Munster would go on to lift the trophy that season for a second time when beating Toulouse in the final. They haven’t been in the final since, although last season they did reach the semi-finals for the fifth time in the intervening nine years.

The nature of that semi-final beating by Saracens in April, along with the Pro12 final defeat to the Scarlets, has prompted Munster to develop more attacking strings to their bow.

There was evidence of this in the manner in which they scored three tries to Leinster’s two despite having far less possession until the final quarter of the game – more offloads, more strike moves out wide and the sharpened cutting edge provided by Keith Earls.

But for Chris Farrell’s pass being adjudged forward, or Joey Carbery’s brilliant tackle to prevent the Munster winger breaking free, Earls would have equalled his entire tally of three tries for Munster last season.   

Granted, one of their three tries came from a turnover, and another through a piece of brilliance from Tommy O’Donnell off a loose tap down. But when they did manufacture a clever blindside move in the last five minutes and used the full width of the pitch as well as a deft pivot by Chris Farrell and nice hands by JJ Hanrahan and Andrew Conway, the resultant try by Earls was a beauty.

In that instance, Hanrahan’s ball playing skills and abilities to hold his depth, as well as take the ball to the gain line, appeared to make a compelling case for choosing him as the outhalf for this evolving game. Yet going into Europe, after six rounds of the Guinness Pro14, we still don’t know the identity of Munster’s first-choice No 10.

First-choice

This rather adds to the impression of Munster being in a state of flux; what with an evolving game and a director of rugby who will be leaving in mid-season, most probably at the end of December, to be replaced by the Springboks assistant coach Johan van Graan. Highly regarded and hard-working, if inexperienced as a head coach, van Graan’s arrival, to initially work alongside Erasmus in order to ensure as smooth a transition as possible, should be confirmed imminently.

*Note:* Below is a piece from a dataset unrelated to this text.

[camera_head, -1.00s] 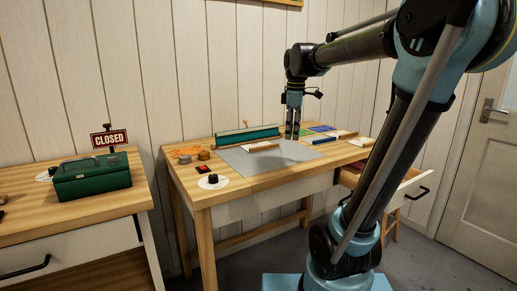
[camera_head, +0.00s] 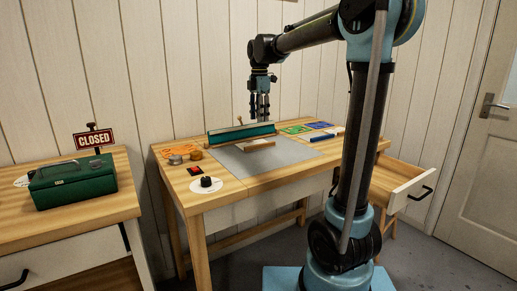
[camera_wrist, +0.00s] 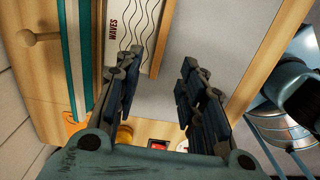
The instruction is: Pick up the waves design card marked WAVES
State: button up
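The waves design card (camera_wrist: 126,28), white with black wavy lines and the word WAVES, shows at the top of the wrist view. A pale wooden edge runs along its right side. It appears to be the pale flat piece (camera_head: 256,144) on the grey mat in the head view. My gripper (camera_wrist: 158,72) is open and empty, its two dark fingers apart. In the wrist view the left finger overlaps the card's lower end; I cannot tell the gap between them. In the head view my gripper (camera_head: 262,112) hangs above the table near the teal bar.
A long teal bar (camera_head: 240,134) stands behind the grey mat (camera_head: 280,158). Green and blue cards (camera_head: 318,125) lie back right. Small round pots (camera_head: 195,155), a red switch (camera_head: 195,170) and a black knob (camera_head: 206,183) are at left. A drawer (camera_head: 408,190) stands open at right.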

Admittedly, the sense of flux probably appears greater from the outside than is actually the case with Munster’s UL base, but certainly nailing down the first-choice outhalf would seem rather imperative. Erasmus says he and his coaching staff know their man, and given Hanrahan has yet to start a game there since his prodigal return, the signs are that he has still yet to convince that he can control a game from 10.

Tyler Bleyendaal was the undoubted first-choice last season, but his form has suffered with his goal-kicking (40 per cent this season) whereas Ian Keatley (70 per cent) has found his range and his confidence.

Whoever Erasmus opts for has implications for Ireland.

Time was, not so long ago, when Ian Madigan, Paddy Jackson (who started six of Ireland’s 12 Tests last season) and then Joey Carbery were all vying for the role as understudy to Johnny Sexton.

But Madigan has departed, Jackson’s season is on hold and Carbery, after an undistinguished outing at outhalf against the USA last June, has played exclusively at 15 this season.

Were Munster to choose Keatley, he would be in pole position to cover Sexton against South Africa and Argentina, and perhaps start against Fiji. Keatley last started a Test against Italy in the 2015 Six Nations, when Ireland last won the tournament.

But were they to choose Bleyendaal, who is not eligible for Ireland under the residency ruling until the Six Nations, it would mean two of the four provinces staring non-Irish qualified outhalves.

Similarly, none of the five players who featured at 15 for Ireland last season started there over the weekend. Rob Kearney is sidelined, Jared Payne has yet to play this season, Tiernan O’Halloran departed early on Friday night with what seemed like a hamstring injury and Simon Zebo has been limited to three appearances off the bench. Granted, he should return this weekend, which might in turn see Andrew Conway, who started the second Test in Japan at 15, shifted to the wing.

By contrast, the once problematic scrumhalf cupboard is overflowing. While Conor Murray remains the best around, Kieran Marmion filled the void impressively against England and like him, Luke McGrath and John Cooney were capped in the summer and are playing regularly.

The Lord giveth, and the Lord taketh away.